Entries from a robot dataset

◆ ◆ ◆

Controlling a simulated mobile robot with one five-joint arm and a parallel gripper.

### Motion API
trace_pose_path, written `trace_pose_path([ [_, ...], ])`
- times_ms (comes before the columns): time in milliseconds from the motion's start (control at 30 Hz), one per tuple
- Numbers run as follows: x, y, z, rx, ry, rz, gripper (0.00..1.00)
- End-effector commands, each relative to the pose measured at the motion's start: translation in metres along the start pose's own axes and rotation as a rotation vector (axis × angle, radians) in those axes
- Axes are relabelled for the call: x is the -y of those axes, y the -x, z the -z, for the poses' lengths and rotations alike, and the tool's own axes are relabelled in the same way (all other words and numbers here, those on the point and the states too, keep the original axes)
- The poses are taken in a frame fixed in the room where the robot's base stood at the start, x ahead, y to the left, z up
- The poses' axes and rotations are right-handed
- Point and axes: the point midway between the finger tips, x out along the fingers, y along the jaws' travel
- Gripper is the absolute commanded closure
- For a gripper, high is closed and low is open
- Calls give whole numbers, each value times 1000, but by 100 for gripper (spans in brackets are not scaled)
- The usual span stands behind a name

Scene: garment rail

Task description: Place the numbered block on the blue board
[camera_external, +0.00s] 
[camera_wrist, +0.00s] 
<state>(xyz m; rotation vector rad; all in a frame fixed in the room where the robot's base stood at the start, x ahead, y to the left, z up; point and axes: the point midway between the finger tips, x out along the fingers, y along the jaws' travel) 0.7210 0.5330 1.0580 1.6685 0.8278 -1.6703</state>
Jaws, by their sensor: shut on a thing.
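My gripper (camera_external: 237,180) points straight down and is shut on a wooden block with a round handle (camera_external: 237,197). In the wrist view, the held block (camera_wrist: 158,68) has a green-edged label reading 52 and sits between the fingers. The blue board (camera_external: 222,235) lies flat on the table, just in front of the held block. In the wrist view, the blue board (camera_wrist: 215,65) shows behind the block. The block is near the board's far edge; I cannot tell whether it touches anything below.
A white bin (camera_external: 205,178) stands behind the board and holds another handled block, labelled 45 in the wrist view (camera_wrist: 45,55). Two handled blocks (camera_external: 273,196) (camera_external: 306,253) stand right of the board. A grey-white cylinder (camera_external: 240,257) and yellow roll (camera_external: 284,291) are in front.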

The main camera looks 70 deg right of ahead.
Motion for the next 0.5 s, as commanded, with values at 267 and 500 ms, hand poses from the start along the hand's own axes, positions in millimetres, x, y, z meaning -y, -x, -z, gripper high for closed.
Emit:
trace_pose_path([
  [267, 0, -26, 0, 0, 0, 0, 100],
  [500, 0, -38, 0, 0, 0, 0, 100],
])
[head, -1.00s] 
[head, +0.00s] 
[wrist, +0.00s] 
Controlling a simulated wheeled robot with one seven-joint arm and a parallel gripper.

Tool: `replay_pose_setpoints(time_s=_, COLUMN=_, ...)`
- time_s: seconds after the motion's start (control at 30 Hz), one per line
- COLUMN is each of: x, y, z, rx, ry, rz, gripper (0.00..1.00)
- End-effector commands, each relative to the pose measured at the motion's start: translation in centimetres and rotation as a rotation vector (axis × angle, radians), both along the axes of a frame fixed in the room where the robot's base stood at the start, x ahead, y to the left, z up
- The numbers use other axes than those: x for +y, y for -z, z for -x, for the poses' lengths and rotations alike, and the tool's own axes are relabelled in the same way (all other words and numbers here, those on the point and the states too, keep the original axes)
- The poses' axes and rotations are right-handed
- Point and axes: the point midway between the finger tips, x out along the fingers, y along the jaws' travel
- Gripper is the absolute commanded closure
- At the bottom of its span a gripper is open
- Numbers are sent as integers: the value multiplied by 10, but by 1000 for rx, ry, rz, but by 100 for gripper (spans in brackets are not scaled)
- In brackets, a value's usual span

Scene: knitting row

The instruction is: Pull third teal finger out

◆ ◆ ◆

● **WHAT YOU WILL DO**
Retype only the lines running from the top of the listing to the line that holds "- Numbers run", both ends included.

● **EXERCISE RESULT**
Controlling a simulated mobile robot with one five-joint arm and a parallel gripper.

### Motion API
trace_pose_path, written `trace_pose_path([ [_, ...], ])`
- times_ms (comes before the columns): time in milliseconds from the motion's start (control at 30 Hz), one per tuple
- Numbers run as follows: x, y, z, rx, ry, rz, gripper (0.00..1.00)

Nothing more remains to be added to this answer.